UN Experts Meddle in Supreme Court Abortion Decision

By | September 23, 2021

WASHINGTON, D.C. (C-Fam) In an unprecedented move, a group of UN human rights experts told the U.S. Supreme Court that letting U.S. States decide their own abortion laws would violate international human rights law.

In the case Dobbs v. Jackson’s Women’s Health, the U.S. Supreme Court may be on the verge of overturning the landmark abortion case Roe v. Wade that made abortion a Constitutional right in America. The case examines a 15-week abortion ban but plaintiffs’ brief asks the Court to overturn Roe v. Wade.

In a just-released amicus brief, UN experts have told the U.S. Supreme Court that such a ruling would violate human rights law, in what is the first ever intrusion of this kind in U.S. legal debates by a UN mechanism.

“The United States would contradict international human rights law by overturning its established constitutional protections for abortion access,” the experts say in their brief. Abortion is “necessary for women’s autonomy, equality and non-discrimination,” they argue.

The UN experts claim to “set the record straight and explain how international human rights law protects abortion access.”

The experts disagree with other briefs, including one submitted by C-Fam, publisher of the Friday Fax, that argue unborn children were never intended to be excluded from the “right to life” that appears in human rights law. “The right to life emanating from human rights treaties does not apply prenatally,” they claim.

The UN experts do not cite U.S. Supreme Court precedent, the U.S. Constitution, or any of the provisions of UN human rights treaty ratified by the U.S. government to support their claim that abortion is an international right.

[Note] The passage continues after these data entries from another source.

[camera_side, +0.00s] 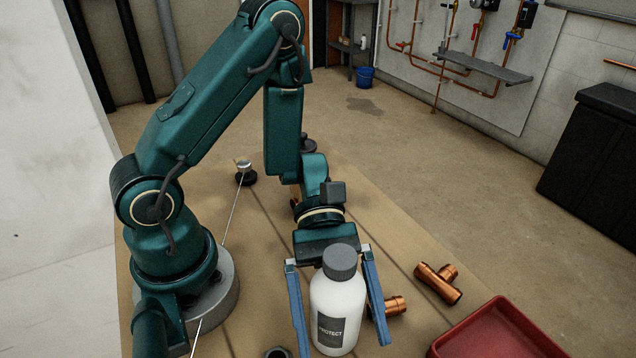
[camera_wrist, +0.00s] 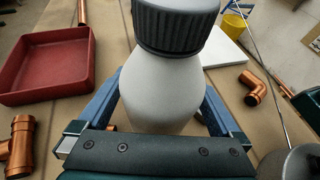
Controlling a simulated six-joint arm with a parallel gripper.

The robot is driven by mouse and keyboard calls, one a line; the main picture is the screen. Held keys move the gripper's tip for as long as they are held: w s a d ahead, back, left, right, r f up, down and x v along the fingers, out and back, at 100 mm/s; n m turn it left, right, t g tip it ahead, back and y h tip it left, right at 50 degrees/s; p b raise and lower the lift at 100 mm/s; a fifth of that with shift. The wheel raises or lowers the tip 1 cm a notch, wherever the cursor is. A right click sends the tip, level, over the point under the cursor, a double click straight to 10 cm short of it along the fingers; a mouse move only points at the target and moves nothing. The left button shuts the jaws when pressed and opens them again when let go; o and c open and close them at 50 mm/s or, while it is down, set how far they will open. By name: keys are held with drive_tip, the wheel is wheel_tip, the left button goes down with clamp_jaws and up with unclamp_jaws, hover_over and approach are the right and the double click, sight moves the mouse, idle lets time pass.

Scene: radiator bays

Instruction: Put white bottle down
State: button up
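The white bottle (camera_side: 336,304) stands upright with a dark grey ribbed cap and a dark label reading "PROTECT". It also fills the middle of the wrist view (camera_wrist: 160,92), its cap cut off by the top edge. My gripper (camera_side: 344,346) is low, with its blue fingers on either side of the bottle. Narrow gaps show between the fingers and the bottle in the side view, so the gripper looks open around it. The bottle appears to be at table level; its base is at the picture's lower edge and its contact with the table is hard to see.
A red tray (camera_side: 500,325) lies at the right. Copper fittings lie near the bottle: a tee (camera_side: 438,283) and another piece (camera_side: 394,305) just beside the right finger. The wrist view shows a copper elbow (camera_wrist: 253,88), a white board (camera_wrist: 222,50) and a yellow cup (camera_wrist: 233,25).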

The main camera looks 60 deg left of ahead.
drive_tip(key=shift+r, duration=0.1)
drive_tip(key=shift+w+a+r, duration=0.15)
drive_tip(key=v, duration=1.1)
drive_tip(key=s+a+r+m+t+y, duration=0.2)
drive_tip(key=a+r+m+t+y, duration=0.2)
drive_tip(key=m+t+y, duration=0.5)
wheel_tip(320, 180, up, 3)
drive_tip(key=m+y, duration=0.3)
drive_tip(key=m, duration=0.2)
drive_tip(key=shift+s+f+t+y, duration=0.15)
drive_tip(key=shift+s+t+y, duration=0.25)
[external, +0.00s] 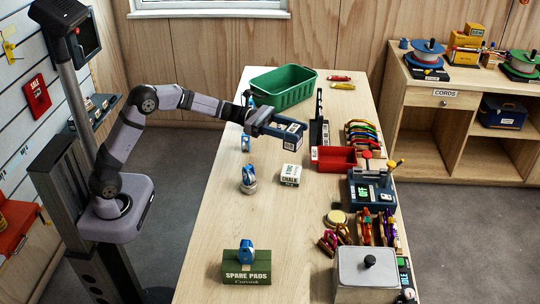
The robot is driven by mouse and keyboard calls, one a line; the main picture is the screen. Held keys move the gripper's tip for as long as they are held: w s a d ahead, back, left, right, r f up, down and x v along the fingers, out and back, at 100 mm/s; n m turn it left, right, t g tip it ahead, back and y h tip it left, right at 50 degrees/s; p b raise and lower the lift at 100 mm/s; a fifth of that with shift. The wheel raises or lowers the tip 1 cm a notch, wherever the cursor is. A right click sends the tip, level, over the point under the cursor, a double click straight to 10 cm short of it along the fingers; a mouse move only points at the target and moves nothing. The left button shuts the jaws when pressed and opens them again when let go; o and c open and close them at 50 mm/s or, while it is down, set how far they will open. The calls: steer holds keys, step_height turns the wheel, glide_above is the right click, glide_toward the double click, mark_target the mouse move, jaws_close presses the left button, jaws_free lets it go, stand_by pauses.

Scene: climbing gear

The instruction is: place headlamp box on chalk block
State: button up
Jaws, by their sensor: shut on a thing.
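My gripper (283,128) reaches in from the left over the table and is shut on the headlamp box (293,138), a small dark blue box with white markings. The box is held in the air at the fingertips. The chalk block (290,175), a small pale block with a dark green lower part and the word CHALK, lies on the table just below the box in the picture. A gap shows between them. From this one view I cannot tell whether the box is straight above the block. The fingers partly hide the box.
A green bin (283,88) stands behind the gripper. A red tray (333,159) and a dark device with a green display (371,188) stand to the right. The green spare pads box (246,267) is nearer the front.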

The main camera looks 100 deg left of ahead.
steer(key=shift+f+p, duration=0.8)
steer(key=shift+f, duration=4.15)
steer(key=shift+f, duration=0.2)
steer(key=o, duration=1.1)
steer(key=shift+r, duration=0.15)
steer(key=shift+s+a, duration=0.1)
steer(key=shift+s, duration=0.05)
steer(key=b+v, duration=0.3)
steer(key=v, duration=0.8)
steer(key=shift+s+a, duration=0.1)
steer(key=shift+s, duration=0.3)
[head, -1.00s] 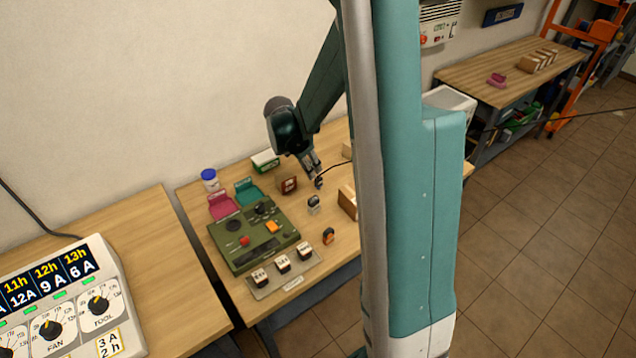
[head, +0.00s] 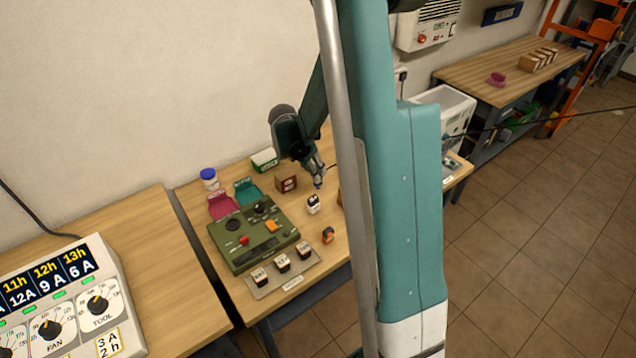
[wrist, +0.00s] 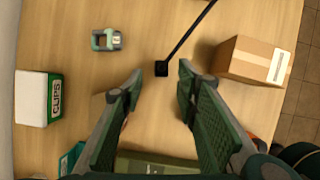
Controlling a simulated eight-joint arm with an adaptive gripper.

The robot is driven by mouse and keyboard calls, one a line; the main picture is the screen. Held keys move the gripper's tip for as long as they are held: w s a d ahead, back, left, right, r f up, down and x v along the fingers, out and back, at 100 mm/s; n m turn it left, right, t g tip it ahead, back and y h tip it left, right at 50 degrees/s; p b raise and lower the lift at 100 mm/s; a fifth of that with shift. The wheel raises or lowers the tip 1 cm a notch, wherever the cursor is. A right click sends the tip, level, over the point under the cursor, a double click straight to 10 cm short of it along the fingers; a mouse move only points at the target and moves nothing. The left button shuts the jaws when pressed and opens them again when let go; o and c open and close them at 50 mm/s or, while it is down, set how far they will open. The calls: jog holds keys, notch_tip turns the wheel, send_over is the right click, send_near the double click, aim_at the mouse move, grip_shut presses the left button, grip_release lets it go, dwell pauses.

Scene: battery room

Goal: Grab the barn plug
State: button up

Instead, they cite the non-binding opinions of other UN experts.

“Over time, States and human rights bodies clarified that human rights treaty obligations encompass the reproductive rights of women and girls, including safe and legal abortion access,” they explain.

The brief argues that “protections for abortion access are necessary to fulfill the rights to equality and non-discrimination, life, privacy, health, and freedom from torture, cruel, inhuman and degrading treatment, as well as freedom from gender-based violence, among other rights.” Any prohibition on abortion access would result in a violation of these rights, according to the UN experts.

The experts also speculate that following a reversal of Roe v. Wade “many U.S. states will implement bans or near-bans on abortion access that will make individual state laws irreconcilable with international human rights law.”

The lead author of the brief is controversial South African abortionist Tlaleng Mofokeng who, following her UN appointment in 2019, came under scrutiny by anti-trafficking and child protection organizations for her promotion of legal prostitution as “sex work” for teen girls.

Though the experts claim the “privileges and immunities” afforded by diplomatic conventions in a disclaimer at the beginning of the brief, they were also transparent in acknowledging that their position was not supported by the United Nations itself.

“Authorization for the positions and views expressed herein, in accordance with the independence of the amici’s positions and respective mandates, was neither sought nor given by the United Nations, including the Human Rights Council, the OHCHR, or any of the officials associated with those bodies,” the brief says.